新しい誘惑

今年も似たように花は咲くが、誰も前の花など覚えてはいない

浮世絵版画の背景?に書かれた文字が読めないというイライラは以前からあったので、この際一挙両得ということで、変体仮名の勉強を始めた。(もともと外国語ではないので)覚悟を決めてかかったわりには、読みだけなら、それこそ基本のイロハを覚えれば何となく読める。江戸の庶民は基本的にひらがなしか読めないので、それで浮世絵の中の文字ならだいたい読めることになり、当座の目的は達成する。

けれど、読めるけれどなんの事だか分からない、というのがたくさんある。例えば江戸時代に使われた道具ひとつとっても、現在既に使われていないものについては、それが道具であることさえ分からない。それは江戸時代の文化や社会などについての知識がないからだ。

それを知りたいとなると厄介だ。どんどん深みにはまってしまう。
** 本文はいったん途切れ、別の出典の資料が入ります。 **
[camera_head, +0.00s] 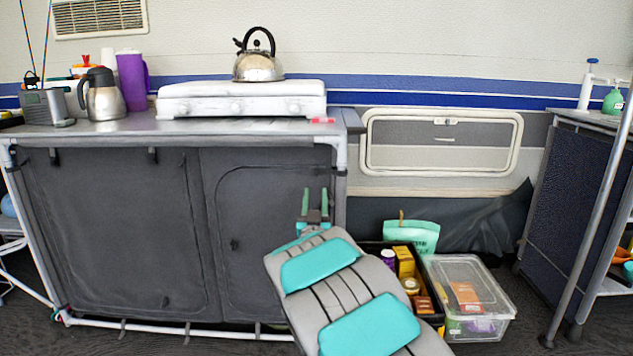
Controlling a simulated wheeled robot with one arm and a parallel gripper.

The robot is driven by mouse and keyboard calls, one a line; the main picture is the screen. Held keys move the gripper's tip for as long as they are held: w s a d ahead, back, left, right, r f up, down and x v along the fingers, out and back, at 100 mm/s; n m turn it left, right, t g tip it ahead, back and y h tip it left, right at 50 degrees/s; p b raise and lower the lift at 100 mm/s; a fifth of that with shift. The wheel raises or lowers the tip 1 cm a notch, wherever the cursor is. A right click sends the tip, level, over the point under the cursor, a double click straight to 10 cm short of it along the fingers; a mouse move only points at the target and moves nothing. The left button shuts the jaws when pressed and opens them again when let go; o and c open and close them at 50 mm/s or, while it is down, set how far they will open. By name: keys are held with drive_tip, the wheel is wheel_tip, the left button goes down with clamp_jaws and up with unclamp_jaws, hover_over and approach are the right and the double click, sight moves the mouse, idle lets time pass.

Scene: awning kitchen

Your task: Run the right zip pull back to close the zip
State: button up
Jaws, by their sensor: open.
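The dark grey fabric front of the camp kitchen cabinet (110,230) has two panels. The right panel (270,260) carries an arched zip line that curves up its left side and runs along the top. A small dark tab, seemingly the right zip pull (235,244), sits on the left part of this panel. Another small dark tab (165,301) is low on the left panel. My gripper (315,203) points up in front of the right panel's right side, with its two green fingers apart and nothing between them. It is well right of the right pull. My arm hides the panel's lower right corner.
On the worktop (245,128) stand a white stove (240,100) with a kettle (257,62), a steel jug (102,95) and a purple pitcher (132,82). A black crate (433,312) and a clear box (470,295) stand on the floor right of my arm. The floor before the left panel is clear.

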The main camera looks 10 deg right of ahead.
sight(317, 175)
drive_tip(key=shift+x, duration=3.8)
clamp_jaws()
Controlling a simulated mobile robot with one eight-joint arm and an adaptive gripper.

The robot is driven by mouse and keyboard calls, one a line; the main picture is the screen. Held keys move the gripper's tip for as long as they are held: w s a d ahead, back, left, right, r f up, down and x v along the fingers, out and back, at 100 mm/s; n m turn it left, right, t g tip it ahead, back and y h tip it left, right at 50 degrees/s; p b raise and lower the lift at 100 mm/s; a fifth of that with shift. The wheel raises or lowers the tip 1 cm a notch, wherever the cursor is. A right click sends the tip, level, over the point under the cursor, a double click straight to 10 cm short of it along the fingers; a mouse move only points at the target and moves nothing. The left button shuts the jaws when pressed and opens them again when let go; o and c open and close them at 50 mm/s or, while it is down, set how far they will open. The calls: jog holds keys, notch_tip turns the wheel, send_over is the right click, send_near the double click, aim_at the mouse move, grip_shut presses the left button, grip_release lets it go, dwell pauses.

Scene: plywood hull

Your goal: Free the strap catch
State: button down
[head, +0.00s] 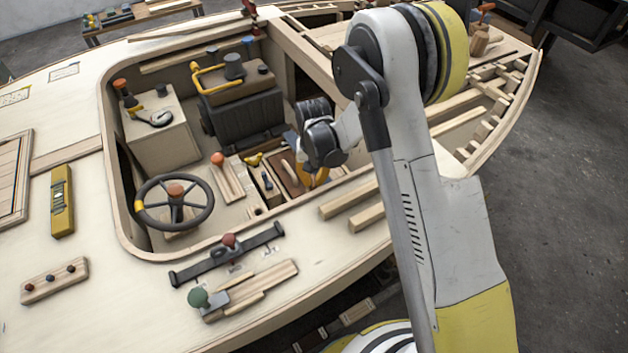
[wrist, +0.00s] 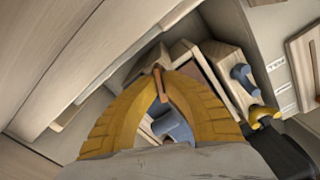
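My gripper (head: 314,180) reaches down into the open cockpit, at the right end of the tray of small parts. In the wrist view its two yellow fingers (wrist: 160,76) lean together at the tips, with a narrow brown piece (wrist: 157,86) at or between them. I cannot tell whether this piece is gripped or is part of the strap catch. A blue-grey part (wrist: 175,124) shows through the gap between the fingers, below the tips. My wrist and fingers hide much of this spot in the head view, and no strap catch can be made out for certain.
A second blue-grey handle (wrist: 244,78) and a yellow part (wrist: 263,115) lie close to the right finger. The cockpit has a steering wheel (head: 174,205), a red-topped lever (head: 217,159) and a dark engine block (head: 247,118). Two wooden strips (head: 348,200) lie on the near deck.

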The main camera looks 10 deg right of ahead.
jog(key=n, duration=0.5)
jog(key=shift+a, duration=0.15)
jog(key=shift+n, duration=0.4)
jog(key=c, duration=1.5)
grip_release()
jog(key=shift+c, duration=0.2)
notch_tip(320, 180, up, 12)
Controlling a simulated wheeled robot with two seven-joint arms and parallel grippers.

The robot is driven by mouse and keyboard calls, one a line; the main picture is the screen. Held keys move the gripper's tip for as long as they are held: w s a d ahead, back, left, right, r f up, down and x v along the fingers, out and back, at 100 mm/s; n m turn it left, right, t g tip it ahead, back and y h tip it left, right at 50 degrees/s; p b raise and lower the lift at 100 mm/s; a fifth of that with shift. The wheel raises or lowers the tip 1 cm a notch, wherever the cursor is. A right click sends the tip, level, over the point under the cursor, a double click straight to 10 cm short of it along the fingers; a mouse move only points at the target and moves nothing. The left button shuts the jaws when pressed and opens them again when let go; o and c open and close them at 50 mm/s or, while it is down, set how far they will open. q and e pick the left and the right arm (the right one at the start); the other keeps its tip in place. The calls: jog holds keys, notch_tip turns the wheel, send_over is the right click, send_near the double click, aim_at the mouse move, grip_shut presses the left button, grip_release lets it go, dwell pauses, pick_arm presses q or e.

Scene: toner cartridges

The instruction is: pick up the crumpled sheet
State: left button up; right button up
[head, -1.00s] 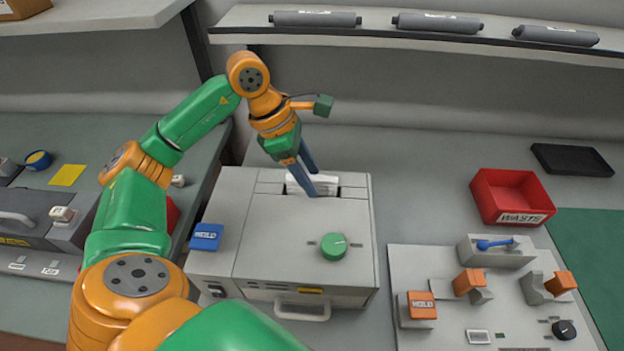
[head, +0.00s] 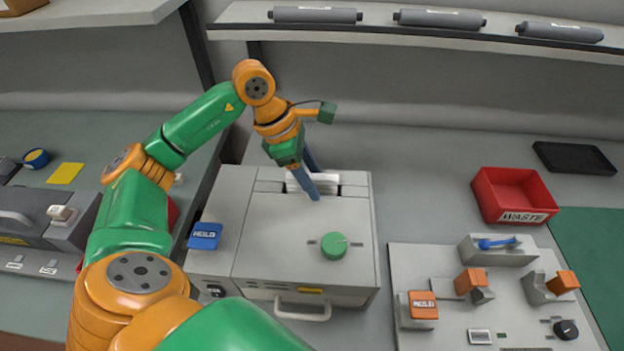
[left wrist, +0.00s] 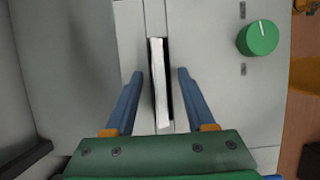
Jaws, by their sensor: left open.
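The crumpled sheet (left wrist: 159,85) is a white strip standing in a dark slot in the top of the grey machine (head: 290,225). In the head view the sheet (head: 325,178) shows only partly behind my gripper's fingers. My left gripper (head: 312,190) points down over the slot. In the left wrist view its blue fingers (left wrist: 160,73) are open, one on each side of the sheet, with gaps between. I cannot tell whether the fingertips reach below the sheet's top edge. My right gripper is not in view.
A green knob (head: 334,246) and a blue HOLD block (head: 205,236) sit on the machine. A red WASTE bin (head: 487,198) stands right of it, with a black tray (head: 575,158) behind. A panel with orange blocks (head: 450,330) lies at front right. A shelf (head: 380,34) holds toner rollers above.

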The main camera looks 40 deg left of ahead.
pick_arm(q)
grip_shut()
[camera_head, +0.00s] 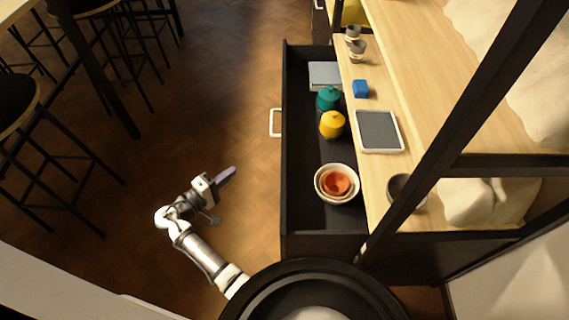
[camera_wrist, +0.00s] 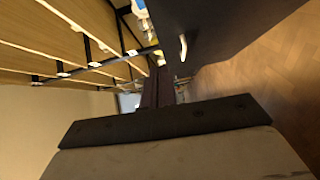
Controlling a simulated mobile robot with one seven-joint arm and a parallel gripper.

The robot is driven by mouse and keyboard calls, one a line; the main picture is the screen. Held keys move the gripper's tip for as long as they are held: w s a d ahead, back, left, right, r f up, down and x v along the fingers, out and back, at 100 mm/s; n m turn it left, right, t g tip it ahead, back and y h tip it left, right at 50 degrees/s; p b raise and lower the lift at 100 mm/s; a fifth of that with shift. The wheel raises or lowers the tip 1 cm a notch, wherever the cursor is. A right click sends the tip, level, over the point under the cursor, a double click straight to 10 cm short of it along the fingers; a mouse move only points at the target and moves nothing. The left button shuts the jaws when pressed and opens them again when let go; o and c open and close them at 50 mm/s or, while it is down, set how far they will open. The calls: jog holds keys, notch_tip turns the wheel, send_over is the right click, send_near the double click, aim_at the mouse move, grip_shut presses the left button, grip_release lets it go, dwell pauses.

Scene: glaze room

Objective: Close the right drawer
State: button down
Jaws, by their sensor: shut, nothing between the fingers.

これは危ない。どこかで切り上げないと大変なことになる。しかし、危険というものはたいていいつも興味と背中合せになっているものだ。はじめの一口がいつのまにか大酒飲みを作り出してしまうようなものか。

桜満開、花吹雪

アトリエで花見

満開の桜は外だけではない。見よ、この華麗さを。まさに今が盛り。少し床に散っているが、動かすたびに枝が擦れあって無理やり落としてしまったものがほとんど。花はまだしっかり枝について、絢爛豪華。

どこかで、こっそり枝を折ってきたのではないかとのご心配無用。教室のSさん宅の桜の太い枝が折れ、一部が繋がったまま満開を迎えたのが勿体ないと、そこからさらに2本折り取り、持参してくれたもの。お陰様で毎日が花見(絵を描くのには少し邪魔だが)。

昨日は東武動物公園がチャリティーだけで入園できるというので、妻など動物を見に行った。私も迎えに行きながら、30分ほどホワイトタイガーなど見た。運動不足解消で一石二鳥。それにしても暑かった。

動物公園内も、そこへの道沿いも、どこもかしこも満開の桜で溢れている。けれど誰も、飽きたとも、もうウンザリとも言わないのが、桜の桜たるゆえんか。当たり障りのない、日本人的な存在感の薄さと、もうすぐ花吹雪となり、(少なくとも一年間は記憶からも)消えていく儚さが、自分たちに重なって共感するからかもしれない。

二(ふた)呼吸する

制作中

絵を描くことは気持ちいい。一度中断を経ると、あらためて神経が春の草木の芽のように広がって行くのを感じる。

ある人は身体を揺するだろう。それがダンス。ある人は思わず声を出すだろう、それが歌であり、詩なのかも知れない。絵もダンスに近い。身体から萌え出る何かが、色を選び、形をとるのが絵なのだと、つい感情的に結論づけたくなってしまう。でも、とりあえず、再び一歩踏み止まって、深呼吸することにしよう。

一呼吸したら、もう自由だ。その時心の中にあるものが、だれにとっても大事なことだ、きっと。